[start]
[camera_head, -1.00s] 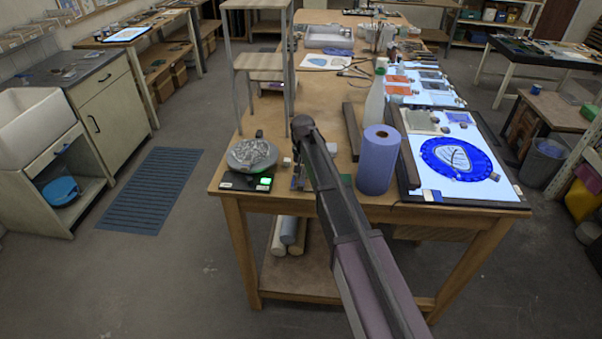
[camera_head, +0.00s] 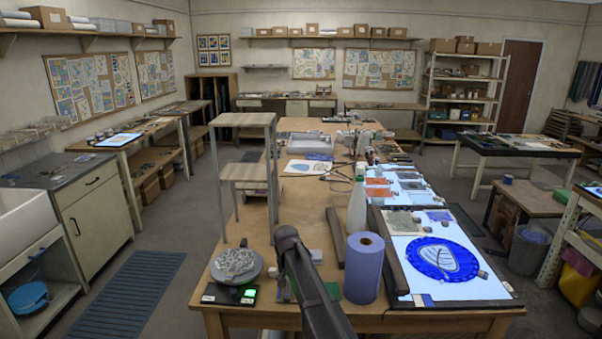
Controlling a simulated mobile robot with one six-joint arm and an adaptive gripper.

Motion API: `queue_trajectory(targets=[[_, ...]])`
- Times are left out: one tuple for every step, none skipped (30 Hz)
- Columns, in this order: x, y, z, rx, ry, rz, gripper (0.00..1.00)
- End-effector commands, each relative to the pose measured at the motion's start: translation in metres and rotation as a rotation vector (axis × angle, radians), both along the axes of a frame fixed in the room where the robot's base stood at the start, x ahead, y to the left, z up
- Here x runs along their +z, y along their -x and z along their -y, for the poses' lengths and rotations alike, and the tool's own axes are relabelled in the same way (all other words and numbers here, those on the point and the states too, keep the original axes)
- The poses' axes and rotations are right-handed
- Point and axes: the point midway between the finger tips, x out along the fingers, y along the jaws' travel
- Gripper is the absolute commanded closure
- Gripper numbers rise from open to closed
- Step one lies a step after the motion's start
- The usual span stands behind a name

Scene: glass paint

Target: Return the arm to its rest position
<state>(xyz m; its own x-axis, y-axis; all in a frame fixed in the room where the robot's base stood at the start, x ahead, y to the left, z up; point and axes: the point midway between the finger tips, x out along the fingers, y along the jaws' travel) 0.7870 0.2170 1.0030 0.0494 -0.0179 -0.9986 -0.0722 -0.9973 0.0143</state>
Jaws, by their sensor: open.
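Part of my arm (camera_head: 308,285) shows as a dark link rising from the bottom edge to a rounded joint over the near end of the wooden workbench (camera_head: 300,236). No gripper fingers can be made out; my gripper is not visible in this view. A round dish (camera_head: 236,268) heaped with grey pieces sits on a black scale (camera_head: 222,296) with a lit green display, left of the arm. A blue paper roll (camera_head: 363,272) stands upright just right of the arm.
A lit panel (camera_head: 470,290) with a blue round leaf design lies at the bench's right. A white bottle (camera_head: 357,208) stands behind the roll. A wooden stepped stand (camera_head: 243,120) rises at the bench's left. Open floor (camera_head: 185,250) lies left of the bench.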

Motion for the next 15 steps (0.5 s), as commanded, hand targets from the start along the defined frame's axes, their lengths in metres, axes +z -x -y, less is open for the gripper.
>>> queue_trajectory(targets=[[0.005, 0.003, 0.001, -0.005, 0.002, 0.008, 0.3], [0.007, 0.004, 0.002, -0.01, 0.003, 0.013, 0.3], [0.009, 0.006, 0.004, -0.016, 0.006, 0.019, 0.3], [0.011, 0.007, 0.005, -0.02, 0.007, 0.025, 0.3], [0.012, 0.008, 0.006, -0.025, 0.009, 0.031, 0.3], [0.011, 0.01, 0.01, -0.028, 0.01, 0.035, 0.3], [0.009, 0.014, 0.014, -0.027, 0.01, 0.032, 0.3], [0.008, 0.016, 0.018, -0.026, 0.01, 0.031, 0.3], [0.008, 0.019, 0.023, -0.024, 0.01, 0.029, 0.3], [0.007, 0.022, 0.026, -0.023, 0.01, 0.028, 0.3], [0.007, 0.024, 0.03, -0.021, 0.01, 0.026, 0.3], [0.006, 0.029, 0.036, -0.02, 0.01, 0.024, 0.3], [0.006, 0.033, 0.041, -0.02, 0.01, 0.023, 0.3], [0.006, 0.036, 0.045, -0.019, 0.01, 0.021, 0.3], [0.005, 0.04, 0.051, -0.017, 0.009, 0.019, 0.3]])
[end]
● Work instructions: Without including any pictures, reproduce the listing exactly.

● Correct answer:
[camera_head, -1.00s] 
[camera_head, +0.00s] 
Controlling a simulated mobile robot with one six-joint arm and an adaptive gripper.

Motion API: `queue_trajectory(targets=[[_, ...]])`
- Times are left out: one tuple for every step, none skipped (30 Hz)
- Columns, in this order: x, y, z, rx, ry, rz, gripper (0.00..1.00)
- End-effector commands, each relative to the pose measured at the motion's start: translation in metres and rotation as a rotation vector (axis × angle, radians), both along the axes of a frame fixed in the room where the robot's base stood at the start, x ahead, y to the left, z up
- Here x runs along their +z, y along their -x and z along their -y, for the poses' lengths and rotations alike, and the tool's own axes are relabelled in the same way (all other words and numbers here, those on the point and the states too, keep the original axes)
- The poses' axes and rotations are right-handed
- Point and axes: the point midway between the finger tips, x out along the fingers, y along the jaws' travel
- Gripper is the absolute commanded closure
- Gripper numbers rise from open to closed
- Step one lies a step after the motion's start
- The usual span stands behind a name

Scene: glass paint

Target: Return the arm to its rest position
<state>(xyz m; its own x-axis, y-axis; all in a frame fixed in the room where the robot's base stood at the start, x ahead, y to the left, z up; point and axes: the point midway between the finger tips, x out along the fingers, y along the jaws' travel) 0.7870 0.2170 1.0030 0.0494 -0.0179 -0.9986 -0.0722 -0.9973 0.0143</state>
Jaws, by their sensor: open.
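Part of my arm (camera_head: 308,285) shows as a dark link rising from the bottom edge to a rounded joint over the near end of the wooden workbench (camera_head: 300,236). No gripper fingers can be made out; my gripper is not visible in this view. A round dish (camera_head: 236,268) heaped with grey pieces sits on a black scale (camera_head: 222,296) with a lit green display, left of the arm. A blue paper roll (camera_head: 363,272) stands upright just right of the arm.
A lit panel (camera_head: 470,290) with a blue round leaf design lies at the bench's right. A white bottle (camera_head: 357,208) stands behind the roll. A wooden stepped stand (camera_head: 243,120) rises at the bench's left. Open floor (camera_head: 185,250) lies left of the bench.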

Motion for the next 15 steps (0.5 s), as commanded, hand targets from the start along the defined frame's axes, their lengths in metres, axes +z -x -y, less is open for the gripper.
>>> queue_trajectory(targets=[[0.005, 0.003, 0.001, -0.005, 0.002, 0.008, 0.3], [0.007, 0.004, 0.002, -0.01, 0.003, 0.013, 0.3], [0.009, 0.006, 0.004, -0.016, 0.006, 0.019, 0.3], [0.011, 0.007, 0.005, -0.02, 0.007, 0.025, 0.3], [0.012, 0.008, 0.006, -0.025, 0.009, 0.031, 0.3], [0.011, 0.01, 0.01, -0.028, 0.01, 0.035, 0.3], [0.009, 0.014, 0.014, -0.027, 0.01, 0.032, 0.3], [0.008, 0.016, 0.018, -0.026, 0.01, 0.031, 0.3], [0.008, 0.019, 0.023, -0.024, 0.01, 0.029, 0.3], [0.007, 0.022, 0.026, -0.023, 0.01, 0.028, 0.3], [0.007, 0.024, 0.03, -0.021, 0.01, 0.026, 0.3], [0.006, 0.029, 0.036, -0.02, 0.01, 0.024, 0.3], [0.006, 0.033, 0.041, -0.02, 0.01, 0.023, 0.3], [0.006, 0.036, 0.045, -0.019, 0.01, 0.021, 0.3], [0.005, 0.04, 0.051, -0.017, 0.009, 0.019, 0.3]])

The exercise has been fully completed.